### Stated goal
Determine the count of lines holding the string "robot". Return only the number.

### Source material

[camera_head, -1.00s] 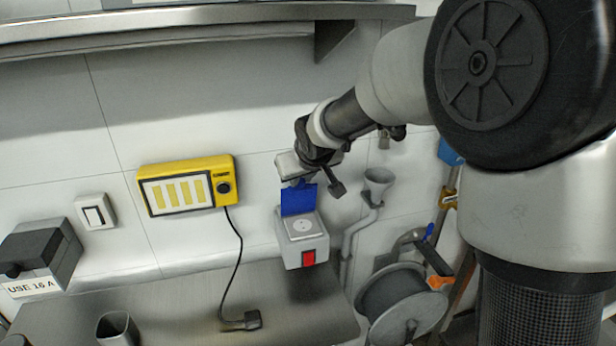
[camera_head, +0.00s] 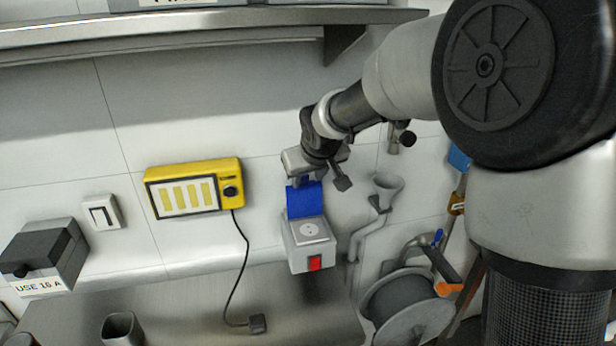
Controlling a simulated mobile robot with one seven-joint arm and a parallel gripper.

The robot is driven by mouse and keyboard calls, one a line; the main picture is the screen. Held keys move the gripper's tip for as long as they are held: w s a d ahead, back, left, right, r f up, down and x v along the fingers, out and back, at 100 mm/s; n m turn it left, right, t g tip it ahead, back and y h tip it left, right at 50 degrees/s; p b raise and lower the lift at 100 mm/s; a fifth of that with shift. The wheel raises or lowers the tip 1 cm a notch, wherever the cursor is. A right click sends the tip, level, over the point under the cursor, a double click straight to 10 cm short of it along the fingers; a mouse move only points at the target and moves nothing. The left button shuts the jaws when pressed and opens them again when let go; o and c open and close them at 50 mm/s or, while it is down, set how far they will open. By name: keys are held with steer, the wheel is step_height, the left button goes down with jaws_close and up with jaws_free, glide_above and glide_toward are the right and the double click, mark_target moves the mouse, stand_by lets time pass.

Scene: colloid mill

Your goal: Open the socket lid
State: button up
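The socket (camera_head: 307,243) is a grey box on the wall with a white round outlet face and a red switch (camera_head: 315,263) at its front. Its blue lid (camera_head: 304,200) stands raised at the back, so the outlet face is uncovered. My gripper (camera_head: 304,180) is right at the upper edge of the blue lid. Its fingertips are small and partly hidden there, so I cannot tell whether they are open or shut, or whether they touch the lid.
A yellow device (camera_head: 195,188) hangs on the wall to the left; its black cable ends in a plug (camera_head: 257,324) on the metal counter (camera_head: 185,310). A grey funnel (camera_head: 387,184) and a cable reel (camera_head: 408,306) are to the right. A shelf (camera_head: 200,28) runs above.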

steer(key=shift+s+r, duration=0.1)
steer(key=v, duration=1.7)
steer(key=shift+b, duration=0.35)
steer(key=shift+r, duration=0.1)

### Full response
2